───── SUPPLIED INFORMATION

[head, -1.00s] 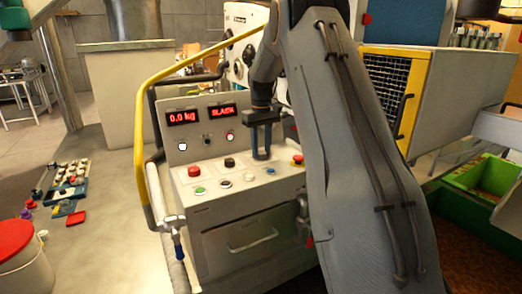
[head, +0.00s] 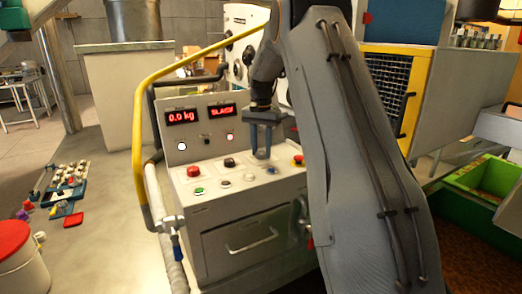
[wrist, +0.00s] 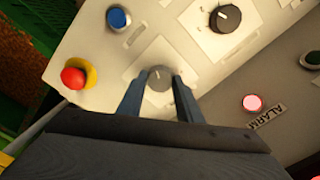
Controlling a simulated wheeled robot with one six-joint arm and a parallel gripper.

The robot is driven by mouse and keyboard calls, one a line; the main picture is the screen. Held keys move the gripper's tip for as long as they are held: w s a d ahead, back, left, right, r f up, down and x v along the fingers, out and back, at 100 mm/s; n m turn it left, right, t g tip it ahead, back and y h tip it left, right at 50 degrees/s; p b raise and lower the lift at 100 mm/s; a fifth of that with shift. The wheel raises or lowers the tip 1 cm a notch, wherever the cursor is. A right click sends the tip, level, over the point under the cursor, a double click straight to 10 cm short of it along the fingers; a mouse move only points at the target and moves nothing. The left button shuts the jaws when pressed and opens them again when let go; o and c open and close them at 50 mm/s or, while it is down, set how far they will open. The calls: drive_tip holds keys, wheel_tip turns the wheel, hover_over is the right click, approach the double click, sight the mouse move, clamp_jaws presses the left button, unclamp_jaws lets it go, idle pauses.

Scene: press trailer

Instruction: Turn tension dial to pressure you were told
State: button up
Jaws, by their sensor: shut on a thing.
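A round grey dial (wrist: 159,76) on a pale square plate sits between my fingers in the wrist view. My gripper (wrist: 160,82) is shut on this dial, one finger on each side. In the head view my gripper (head: 262,156) points down at the back right of the sloped control panel (head: 212,207), and its fingers largely hide the dial. The weight display (head: 183,117) reads 0.0 kg in red. The display beside it (head: 222,111) appears to read SLACK. I cannot read the dial's label or its scale.
Near the dial are a red emergency stop on yellow (wrist: 75,78), a blue button (wrist: 118,18), a larger black knob (wrist: 225,18) and a lit alarm lamp (wrist: 252,103). A yellow rail (head: 140,130) runs along the console's left side. A green bin (head: 480,185) stands at right.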

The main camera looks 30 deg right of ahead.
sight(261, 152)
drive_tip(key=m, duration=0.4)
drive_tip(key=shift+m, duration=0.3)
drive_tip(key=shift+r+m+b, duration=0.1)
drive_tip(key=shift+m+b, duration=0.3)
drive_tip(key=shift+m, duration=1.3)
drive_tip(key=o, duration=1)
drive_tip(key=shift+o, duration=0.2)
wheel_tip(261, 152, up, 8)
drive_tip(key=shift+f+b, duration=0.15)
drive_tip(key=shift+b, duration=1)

──────────

SET EXERCISE: Without the pictures, transcribe the listing above exactly.

CORRECT RESULT:
[head, -1.00s] 
[head, +0.00s] 
[wrist, +0.00s] 
Controlling a simulated wheeled robot with one six-joint arm and a parallel gripper.

The robot is driven by mouse and keyboard calls, one a line; the main picture is the screen. Held keys move the gripper's tip for as long as they are held: w s a d ahead, back, left, right, r f up, down and x v along the fingers, out and back, at 100 mm/s; n m turn it left, right, t g tip it ahead, back and y h tip it left, right at 50 degrees/s; p b raise and lower the lift at 100 mm/s; a fifth of that with shift. The wheel raises or lowers the tip 1 cm a notch, wherever the cursor is. A right click sends the tip, level, over the point under the cursor, a double click straight to 10 cm short of it along the fingers; a mouse move only points at the target and moves nothing. The left button shuts the jaws when pressed and opens them again when let go; o and c open and close them at 50 mm/s or, while it is down, set how far they will open. The calls: drive_tip holds keys, wheel_tip turns the wheel, hover_over is the right click, approach the double click, sight the mouse move, clamp_jaws presses the left button, unclamp_jaws lets it go, idle pauses.

Scene: press trailer

Instruction: Turn tension dial to pressure you were told
State: button up
Jaws, by their sensor: shut on a thing.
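A round grey dial (wrist: 159,76) on a pale square plate sits between my fingers in the wrist view. My gripper (wrist: 160,82) is shut on this dial, one finger on each side. In the head view my gripper (head: 262,156) points down at the back right of the sloped control panel (head: 212,207), and its fingers largely hide the dial. The weight display (head: 183,117) reads 0.0 kg in red. The display beside it (head: 222,111) appears to read SLACK. I cannot read the dial's label or its scale.
Near the dial are a red emergency stop on yellow (wrist: 75,78), a blue button (wrist: 118,18), a larger black knob (wrist: 225,18) and a lit alarm lamp (wrist: 252,103). A yellow rail (head: 140,130) runs along the console's left side. A green bin (head: 480,185) stands at right.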

The main camera looks 30 deg right of ahead.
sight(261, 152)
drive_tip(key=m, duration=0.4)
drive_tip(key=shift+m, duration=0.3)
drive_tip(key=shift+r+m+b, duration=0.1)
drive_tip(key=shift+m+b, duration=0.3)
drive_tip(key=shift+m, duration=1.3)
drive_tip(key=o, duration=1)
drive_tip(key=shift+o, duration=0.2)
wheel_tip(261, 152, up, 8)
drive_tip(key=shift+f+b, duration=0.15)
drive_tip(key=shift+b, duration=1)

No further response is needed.